→ **Data block**:
= = = =

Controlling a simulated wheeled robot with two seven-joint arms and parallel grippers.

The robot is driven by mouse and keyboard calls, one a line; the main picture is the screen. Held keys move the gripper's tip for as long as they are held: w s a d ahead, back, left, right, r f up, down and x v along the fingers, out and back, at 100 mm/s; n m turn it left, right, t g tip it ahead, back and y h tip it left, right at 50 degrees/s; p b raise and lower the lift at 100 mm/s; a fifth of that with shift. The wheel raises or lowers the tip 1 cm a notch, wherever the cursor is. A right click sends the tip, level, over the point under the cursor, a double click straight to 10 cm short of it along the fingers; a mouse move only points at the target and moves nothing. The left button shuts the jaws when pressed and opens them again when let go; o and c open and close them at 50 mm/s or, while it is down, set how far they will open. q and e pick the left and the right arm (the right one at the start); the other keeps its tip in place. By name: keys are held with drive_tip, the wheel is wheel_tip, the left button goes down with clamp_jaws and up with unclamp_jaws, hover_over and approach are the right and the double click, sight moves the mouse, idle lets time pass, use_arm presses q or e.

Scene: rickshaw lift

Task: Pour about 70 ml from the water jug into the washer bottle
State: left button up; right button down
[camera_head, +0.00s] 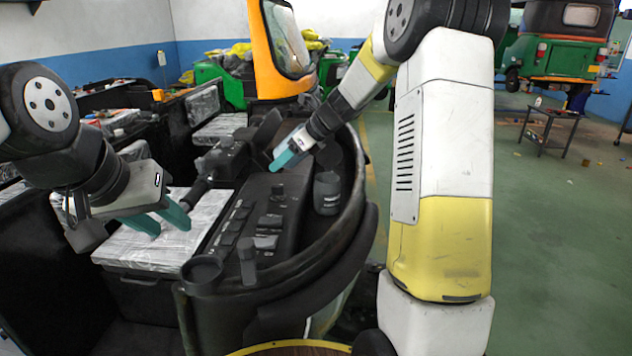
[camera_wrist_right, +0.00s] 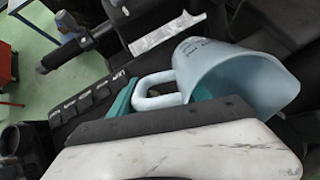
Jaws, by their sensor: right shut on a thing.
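The water jug (camera_wrist_right: 215,70) is pale blue, with a looped handle and dark markings, in the right wrist view. My right gripper (camera_wrist_right: 162,98) is shut on its handle, one teal finger on either side. The jug's wide mouth faces right in that view; I cannot see water in it. In the head view my right gripper (camera_head: 285,158) is above the dark dashboard, and I cannot make out the jug there. My left gripper (camera_head: 167,220) is open and empty over the plastic-wrapped seat. I cannot make out the washer bottle in either view.
The black dashboard (camera_head: 262,225) has several buttons, a lever and a dark cup-like holder (camera_head: 327,192). An orange windscreen frame (camera_head: 265,60) rises behind it. The wrapped seat (camera_head: 160,250) is at left. Green floor (camera_head: 565,240) is open at right, with a small table (camera_head: 550,122) farther back.

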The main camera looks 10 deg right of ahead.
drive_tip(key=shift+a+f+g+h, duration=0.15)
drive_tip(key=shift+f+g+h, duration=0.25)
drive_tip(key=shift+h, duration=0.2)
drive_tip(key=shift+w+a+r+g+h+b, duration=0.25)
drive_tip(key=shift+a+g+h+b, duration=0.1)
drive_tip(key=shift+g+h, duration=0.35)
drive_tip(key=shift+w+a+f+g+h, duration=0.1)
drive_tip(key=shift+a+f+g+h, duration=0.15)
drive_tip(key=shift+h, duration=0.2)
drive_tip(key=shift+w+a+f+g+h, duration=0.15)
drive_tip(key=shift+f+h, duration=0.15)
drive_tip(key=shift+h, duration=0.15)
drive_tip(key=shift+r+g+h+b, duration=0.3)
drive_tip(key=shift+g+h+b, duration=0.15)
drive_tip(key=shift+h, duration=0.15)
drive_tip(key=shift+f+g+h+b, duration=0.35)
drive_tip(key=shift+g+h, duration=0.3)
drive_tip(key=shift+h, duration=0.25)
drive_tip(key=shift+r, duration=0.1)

= = = =

→ **Goal**: Repeat all of the data above word for word, minus the pictures.

→ **Exercise output**:
Controlling a simulated wheeled robot with two seven-joint arms and parallel grippers.

The robot is driven by mouse and keyboard calls, one a line; the main picture is the screen. Held keys move the gripper's tip for as long as they are held: w s a d ahead, back, left, right, r f up, down and x v along the fingers, out and back, at 100 mm/s; n m turn it left, right, t g tip it ahead, back and y h tip it left, right at 50 degrees/s; p b raise and lower the lift at 100 mm/s; a fifth of that with shift. The wheel raises or lowers the tip 1 cm a notch, wherever the cursor is. A right click sends the tip, level, over the point under the cursor, a double click straight to 10 cm short of it along the fingers; a mouse move only points at the target and moves nothing. The left button shuts the jaws when pressed and opens them again when let go; o and c open and close them at 50 mm/s or, while it is down, set how far they will open. q and e pick the left and the right arm (the right one at the start); the other keeps its tip in place. By name: keys are held with drive_tip, the wheel is wheel_tip, the left button goes down with clamp_jaws and up with unclamp_jaws, hover_over and approach are the right and the double click, sight moves the mouse, idle lets time pass, use_arm presses q or e.

Scene: rickshaw lift

Task: Pour about 70 ml from the water jug into the washer bottle
State: left button up; right button down
[camera_head, +0.00s] 
[camera_wrist_right, +0.00s] 
Jaws, by their sensor: right shut on a thing.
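The water jug (camera_wrist_right: 215,70) is pale blue, with a looped handle and dark markings, in the right wrist view. My right gripper (camera_wrist_right: 162,98) is shut on its handle, one teal finger on either side. The jug's wide mouth faces right in that view; I cannot see water in it. In the head view my right gripper (camera_head: 285,158) is above the dark dashboard, and I cannot make out the jug there. My left gripper (camera_head: 167,220) is open and empty over the plastic-wrapped seat. I cannot make out the washer bottle in either view.
The black dashboard (camera_head: 262,225) has several buttons, a lever and a dark cup-like holder (camera_head: 327,192). An orange windscreen frame (camera_head: 265,60) rises behind it. The wrapped seat (camera_head: 160,250) is at left. Green floor (camera_head: 565,240) is open at right, with a small table (camera_head: 550,122) farther back.

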The main camera looks 10 deg right of ahead.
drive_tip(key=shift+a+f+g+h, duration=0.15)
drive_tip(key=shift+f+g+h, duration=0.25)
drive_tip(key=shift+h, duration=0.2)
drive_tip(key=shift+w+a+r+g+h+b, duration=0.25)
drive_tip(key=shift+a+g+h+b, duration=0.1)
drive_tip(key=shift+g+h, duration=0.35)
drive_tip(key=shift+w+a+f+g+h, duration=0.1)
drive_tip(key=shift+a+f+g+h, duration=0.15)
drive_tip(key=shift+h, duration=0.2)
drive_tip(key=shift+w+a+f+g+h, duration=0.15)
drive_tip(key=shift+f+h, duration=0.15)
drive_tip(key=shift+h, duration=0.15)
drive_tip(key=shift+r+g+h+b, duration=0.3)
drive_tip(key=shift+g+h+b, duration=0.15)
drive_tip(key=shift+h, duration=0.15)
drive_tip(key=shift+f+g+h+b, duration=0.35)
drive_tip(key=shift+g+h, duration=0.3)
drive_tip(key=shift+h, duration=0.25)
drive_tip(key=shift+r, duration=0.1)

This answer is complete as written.